Nublado, lloviznas, chubascos, nubes bajas, borrasca, granizo, descensos térmicos, nieblas persistentes, mala visibilidad en la mar.Los meteorólogos han sucumbido a la invasión de cielos plomizos y reumatismos interminables. Día tras día, al despertar, se reproduce en casi la totalidad del territorio un aliento de vaca agonizando junto a un desfile de nubes descoloridas.

Semana tras semana, el verano queda aplazado en la obsesiva barrera de humedad y desperdicios. El verano está vivo al otro lado, no cabe duda, pero se derrocha en esa zona inaccesible. Cada vez que pugna por hacerse presente queda disuadido por la tenacidad de la nubosidad abundante.

Lo peor, además, de esta situación maldita es la dificultad para encontrarle una razón práctica.
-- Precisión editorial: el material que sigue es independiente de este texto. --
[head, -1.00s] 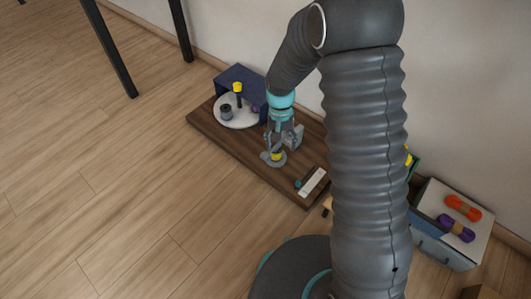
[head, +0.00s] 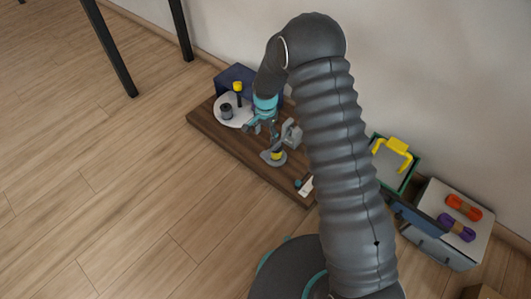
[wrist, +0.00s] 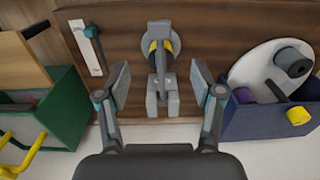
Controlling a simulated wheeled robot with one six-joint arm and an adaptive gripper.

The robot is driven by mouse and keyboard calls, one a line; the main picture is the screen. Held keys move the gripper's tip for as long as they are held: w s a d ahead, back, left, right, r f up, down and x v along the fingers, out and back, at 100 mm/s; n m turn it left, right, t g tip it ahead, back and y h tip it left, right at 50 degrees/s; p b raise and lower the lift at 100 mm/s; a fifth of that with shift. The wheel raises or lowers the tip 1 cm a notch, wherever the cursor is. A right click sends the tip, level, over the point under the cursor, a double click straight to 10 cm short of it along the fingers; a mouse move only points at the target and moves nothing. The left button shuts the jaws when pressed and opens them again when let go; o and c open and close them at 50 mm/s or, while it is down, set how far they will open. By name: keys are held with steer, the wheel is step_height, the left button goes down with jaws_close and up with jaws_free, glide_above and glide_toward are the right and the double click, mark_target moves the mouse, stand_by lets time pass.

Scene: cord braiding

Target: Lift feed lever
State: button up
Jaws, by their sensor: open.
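A lever with a teal knob (wrist: 91,31) stands beside a white strip (wrist: 87,50) on the brown board (wrist: 215,45). The knob (head: 297,183) also shows in the head view, with the strip partly behind my arm. A grey fixture with a yellow band (wrist: 160,60) stands on the board's middle; its round base (head: 268,158) shows in the head view. Which part is the feed lever is not certain. My gripper (wrist: 160,85) is open and empty, its fingers on either side of the fixture in the wrist view. In the head view my gripper (head: 262,124) is near the fixture.
A green-rimmed bin (head: 413,172) and a box with orange and purple cords (head: 425,234) stand to the right. Floor in front is clear.

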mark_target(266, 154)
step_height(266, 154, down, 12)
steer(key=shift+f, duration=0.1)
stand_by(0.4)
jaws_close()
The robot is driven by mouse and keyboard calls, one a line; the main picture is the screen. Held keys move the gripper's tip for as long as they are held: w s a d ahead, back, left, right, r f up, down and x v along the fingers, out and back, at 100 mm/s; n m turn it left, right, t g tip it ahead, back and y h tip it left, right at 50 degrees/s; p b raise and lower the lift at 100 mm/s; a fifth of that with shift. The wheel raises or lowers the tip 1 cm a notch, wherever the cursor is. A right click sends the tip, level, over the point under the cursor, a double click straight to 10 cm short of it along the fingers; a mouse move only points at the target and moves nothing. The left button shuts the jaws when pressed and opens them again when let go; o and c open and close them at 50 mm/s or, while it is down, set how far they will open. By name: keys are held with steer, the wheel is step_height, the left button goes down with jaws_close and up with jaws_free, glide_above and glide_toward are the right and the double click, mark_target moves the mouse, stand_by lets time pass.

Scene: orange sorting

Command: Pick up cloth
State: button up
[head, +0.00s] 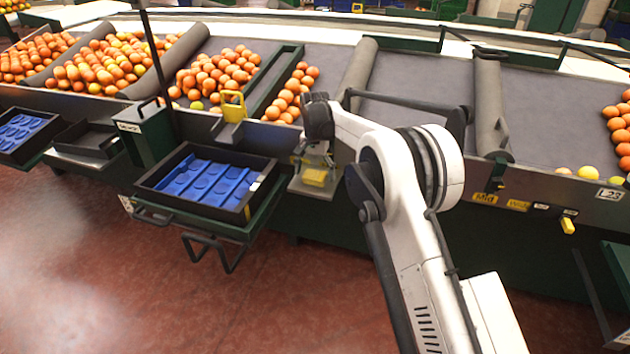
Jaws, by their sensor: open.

Sin ella, los improperios tropiezan con nuevos chubascos, con bochornos turbadores y un aire que se convierte más tarde o más temprano en agua excedentaria. No se pueden hacer planes para la noche, se desbarata la salida de vacaciones, es imposible hablar del porvenir.

En la meteorología, los únicos culpables son siempre los meteorólogos. Pero tampoco ahora que aciertan demasiado con la adversidad es fácil ensañarse con ellos. Se han convertido en nuestros cómplices.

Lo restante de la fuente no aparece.